I had similar pleasure yesterday when I started the lawnmower, fully intending to spend the afternoon riding around on it. I think the machine knew I hadn't much enthuisiasm because it spat out a broken drive belt with an elastic twang. The belt will be replaced next week, the activity was replaced by a cup of tea and a little sit down which was very satisfactory.




20th September 2015

Nerine sarniensis
Strange stirrings among the Nerine. Flower buds are snaking up and revealing an issue I will probably have to act on. There is a lot of undergrowth on the east side of the greenhouse which shades the plants in the early morning. As a consequence the flower stems grow out at an angle towards the west. It doesn't really matter, but they look a bit silly. I refuse to stake them, but I might get a trimmer out and give them a bit more light.
This is a pale mauve seedling that came from Exbury. For the last two years I have concentrated on raising seedings from the purple and lilac forms.
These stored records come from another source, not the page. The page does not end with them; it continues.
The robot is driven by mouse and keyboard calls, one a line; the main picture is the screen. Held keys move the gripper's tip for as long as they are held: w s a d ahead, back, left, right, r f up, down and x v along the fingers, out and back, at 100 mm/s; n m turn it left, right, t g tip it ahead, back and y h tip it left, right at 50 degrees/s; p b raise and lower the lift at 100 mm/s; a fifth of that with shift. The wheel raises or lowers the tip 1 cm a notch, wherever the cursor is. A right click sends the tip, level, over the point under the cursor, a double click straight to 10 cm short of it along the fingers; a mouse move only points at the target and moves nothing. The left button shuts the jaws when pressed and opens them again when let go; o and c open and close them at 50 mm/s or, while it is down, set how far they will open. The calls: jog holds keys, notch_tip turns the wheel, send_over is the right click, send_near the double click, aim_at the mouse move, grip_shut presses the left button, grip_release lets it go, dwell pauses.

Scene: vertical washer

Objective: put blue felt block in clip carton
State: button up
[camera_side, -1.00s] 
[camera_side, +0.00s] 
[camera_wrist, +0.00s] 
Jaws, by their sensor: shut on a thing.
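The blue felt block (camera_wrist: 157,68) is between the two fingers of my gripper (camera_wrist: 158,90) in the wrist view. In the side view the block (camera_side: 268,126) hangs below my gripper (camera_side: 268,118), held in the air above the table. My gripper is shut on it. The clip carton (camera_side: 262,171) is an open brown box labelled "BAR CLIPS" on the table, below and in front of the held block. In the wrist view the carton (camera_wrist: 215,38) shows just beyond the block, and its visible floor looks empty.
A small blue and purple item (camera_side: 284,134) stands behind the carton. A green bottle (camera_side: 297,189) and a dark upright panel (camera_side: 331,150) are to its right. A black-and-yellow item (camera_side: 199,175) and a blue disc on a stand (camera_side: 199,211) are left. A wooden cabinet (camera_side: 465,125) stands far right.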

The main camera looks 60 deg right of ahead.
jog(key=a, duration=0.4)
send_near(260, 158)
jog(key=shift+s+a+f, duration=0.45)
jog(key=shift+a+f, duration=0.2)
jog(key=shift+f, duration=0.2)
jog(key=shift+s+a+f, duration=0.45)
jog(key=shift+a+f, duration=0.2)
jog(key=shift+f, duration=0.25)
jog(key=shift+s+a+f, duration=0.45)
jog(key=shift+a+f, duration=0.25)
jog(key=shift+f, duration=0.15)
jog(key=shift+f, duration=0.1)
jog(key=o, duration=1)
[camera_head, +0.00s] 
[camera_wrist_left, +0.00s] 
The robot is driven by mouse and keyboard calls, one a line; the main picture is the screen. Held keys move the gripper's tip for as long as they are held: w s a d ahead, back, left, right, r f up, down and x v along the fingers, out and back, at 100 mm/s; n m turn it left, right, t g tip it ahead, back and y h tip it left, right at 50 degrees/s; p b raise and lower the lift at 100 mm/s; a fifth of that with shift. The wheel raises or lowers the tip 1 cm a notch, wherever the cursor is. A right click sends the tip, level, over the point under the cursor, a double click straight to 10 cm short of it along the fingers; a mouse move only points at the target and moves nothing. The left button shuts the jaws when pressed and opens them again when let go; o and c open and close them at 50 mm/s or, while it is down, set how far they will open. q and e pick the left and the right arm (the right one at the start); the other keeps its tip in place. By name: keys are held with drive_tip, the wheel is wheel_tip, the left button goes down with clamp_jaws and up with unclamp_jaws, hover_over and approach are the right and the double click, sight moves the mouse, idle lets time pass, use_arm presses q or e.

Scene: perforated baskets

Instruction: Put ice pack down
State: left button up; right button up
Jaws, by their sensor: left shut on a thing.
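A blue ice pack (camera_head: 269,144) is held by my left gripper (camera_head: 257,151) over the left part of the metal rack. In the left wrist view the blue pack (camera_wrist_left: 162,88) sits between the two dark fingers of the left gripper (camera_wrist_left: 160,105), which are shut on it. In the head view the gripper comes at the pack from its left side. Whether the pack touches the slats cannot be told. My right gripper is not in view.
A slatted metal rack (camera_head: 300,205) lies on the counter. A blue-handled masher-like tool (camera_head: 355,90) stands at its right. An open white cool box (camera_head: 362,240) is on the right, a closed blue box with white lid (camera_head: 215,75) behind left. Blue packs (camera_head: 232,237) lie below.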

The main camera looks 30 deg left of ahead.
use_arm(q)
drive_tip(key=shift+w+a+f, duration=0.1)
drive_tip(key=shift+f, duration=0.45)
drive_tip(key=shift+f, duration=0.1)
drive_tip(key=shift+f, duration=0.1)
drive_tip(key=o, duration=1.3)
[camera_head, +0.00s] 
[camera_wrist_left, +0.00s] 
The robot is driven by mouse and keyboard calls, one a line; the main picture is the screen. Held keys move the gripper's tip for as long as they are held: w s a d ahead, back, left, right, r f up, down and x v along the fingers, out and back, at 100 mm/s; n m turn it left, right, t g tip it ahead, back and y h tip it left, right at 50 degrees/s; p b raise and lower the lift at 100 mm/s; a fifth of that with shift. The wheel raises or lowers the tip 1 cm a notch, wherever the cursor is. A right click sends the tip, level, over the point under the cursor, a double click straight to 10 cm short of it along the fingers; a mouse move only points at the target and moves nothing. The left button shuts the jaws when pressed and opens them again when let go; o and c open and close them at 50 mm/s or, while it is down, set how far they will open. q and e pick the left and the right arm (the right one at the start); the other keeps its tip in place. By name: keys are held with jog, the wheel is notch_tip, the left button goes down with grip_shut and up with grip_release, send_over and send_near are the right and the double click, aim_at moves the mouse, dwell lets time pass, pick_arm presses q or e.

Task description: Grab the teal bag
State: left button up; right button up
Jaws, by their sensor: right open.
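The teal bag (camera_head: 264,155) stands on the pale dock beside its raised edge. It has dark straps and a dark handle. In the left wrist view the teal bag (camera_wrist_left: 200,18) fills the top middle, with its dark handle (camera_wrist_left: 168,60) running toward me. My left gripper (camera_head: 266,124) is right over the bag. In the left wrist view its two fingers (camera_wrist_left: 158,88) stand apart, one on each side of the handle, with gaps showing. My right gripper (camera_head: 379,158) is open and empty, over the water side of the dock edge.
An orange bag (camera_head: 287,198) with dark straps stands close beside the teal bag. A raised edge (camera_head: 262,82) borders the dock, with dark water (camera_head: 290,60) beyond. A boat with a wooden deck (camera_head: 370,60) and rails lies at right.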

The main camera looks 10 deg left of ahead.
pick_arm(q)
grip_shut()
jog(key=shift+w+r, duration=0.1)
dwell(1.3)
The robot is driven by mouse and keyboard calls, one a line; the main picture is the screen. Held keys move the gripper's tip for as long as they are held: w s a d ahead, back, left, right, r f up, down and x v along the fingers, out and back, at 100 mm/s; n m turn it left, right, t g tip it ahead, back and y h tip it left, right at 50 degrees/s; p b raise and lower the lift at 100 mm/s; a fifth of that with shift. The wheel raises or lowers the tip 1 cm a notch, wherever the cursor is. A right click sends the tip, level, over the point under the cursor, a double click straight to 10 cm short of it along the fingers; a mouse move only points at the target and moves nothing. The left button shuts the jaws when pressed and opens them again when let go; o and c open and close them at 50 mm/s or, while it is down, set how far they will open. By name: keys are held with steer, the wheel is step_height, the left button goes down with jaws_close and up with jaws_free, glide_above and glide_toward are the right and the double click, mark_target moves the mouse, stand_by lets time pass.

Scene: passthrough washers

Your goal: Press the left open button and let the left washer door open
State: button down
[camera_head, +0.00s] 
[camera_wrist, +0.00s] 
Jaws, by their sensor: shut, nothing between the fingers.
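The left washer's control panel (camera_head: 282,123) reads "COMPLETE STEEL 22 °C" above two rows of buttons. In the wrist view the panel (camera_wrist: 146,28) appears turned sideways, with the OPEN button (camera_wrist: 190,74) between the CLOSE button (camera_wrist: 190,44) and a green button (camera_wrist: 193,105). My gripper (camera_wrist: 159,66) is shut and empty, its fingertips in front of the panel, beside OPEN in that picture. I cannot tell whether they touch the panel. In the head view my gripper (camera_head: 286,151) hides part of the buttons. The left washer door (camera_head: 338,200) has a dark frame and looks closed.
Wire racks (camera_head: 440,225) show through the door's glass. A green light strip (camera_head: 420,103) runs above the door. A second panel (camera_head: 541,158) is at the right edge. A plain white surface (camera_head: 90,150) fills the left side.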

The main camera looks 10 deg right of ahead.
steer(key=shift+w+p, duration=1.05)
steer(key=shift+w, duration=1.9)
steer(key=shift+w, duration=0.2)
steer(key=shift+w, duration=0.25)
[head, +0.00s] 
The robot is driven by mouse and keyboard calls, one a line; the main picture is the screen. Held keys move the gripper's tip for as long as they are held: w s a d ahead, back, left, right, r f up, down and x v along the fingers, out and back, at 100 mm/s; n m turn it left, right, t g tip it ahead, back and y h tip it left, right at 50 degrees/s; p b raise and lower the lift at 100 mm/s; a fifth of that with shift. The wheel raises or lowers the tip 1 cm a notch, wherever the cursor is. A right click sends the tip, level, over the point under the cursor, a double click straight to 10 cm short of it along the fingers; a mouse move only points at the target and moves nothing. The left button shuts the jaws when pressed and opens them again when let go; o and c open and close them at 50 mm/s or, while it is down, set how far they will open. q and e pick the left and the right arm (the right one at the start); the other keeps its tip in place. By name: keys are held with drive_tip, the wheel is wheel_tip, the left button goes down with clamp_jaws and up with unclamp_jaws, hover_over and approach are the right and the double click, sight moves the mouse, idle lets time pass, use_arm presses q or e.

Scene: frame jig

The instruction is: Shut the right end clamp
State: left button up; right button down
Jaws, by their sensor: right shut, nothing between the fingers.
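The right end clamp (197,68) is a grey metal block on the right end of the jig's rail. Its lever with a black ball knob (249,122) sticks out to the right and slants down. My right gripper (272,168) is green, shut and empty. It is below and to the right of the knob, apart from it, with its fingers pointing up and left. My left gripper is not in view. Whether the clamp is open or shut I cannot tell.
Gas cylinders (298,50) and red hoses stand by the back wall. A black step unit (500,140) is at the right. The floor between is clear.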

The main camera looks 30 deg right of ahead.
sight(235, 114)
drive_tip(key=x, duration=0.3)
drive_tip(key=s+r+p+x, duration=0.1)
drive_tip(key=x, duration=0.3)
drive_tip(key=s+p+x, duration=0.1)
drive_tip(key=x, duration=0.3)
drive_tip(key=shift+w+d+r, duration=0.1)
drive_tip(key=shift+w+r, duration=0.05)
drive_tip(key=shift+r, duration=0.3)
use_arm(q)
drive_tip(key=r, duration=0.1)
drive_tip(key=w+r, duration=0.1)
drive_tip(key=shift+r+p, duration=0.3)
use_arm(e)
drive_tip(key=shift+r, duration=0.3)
I had intended to spend a single year on them, but I didn't get much seed so I repeated my attempts last year. I bought this bulb because it was the right colour and as a seedling it hadn't yet shown itself to be infertile. It has grown vigorously and the orange tints in the flower disappear as it opens fully.
This year I am torn between scarlet and white. Last year I collected together a number of white cultivars in preparation for this season, but the time has come and I have a sudden urge to scarlet. Eventually I will make a decision.





20th September 2015

Geranium procurrens
It is part of the pleasure of gardening that things come and go. This website exists in part to record the things that come. Often when they disappear, they go without notice. I grew some Delphinium nudicaule 'Redcap' this year. Magnificent scarlet selection of the species, I enjoyed them enormously. Yesterday produced some warm drying sunshine so I went out to collect some seed from them, knowing that the species can be short lived. All gone, hardly a trace that the plants were ever there. Some rotting brown stumps and a label. By the time I get around to including pictures on the site, I will have forgotten I ever had them. Some things are as fleeting as memory.
And some things aren't.
Geranium procurrens is a demon in the grass. It produces long trailing stems that root at the nodes. I have waged war against it in the front garden for years but now I have reached a state of bemused tolerance. If it spreads to more than a few square yards I will spray it with herbicide again, which seems to knock it back for a year or two. It serves to remind me how kind gardeners are. It is almost never offered for sale. It doesn't appear in yoghurt pots at charity events or in seed exchanges. Those of us who have it make sure it doesn't get spread any further.
It flowers throughout the year and is quite charming, in the best demonic tradition. If you get the chance, shun it.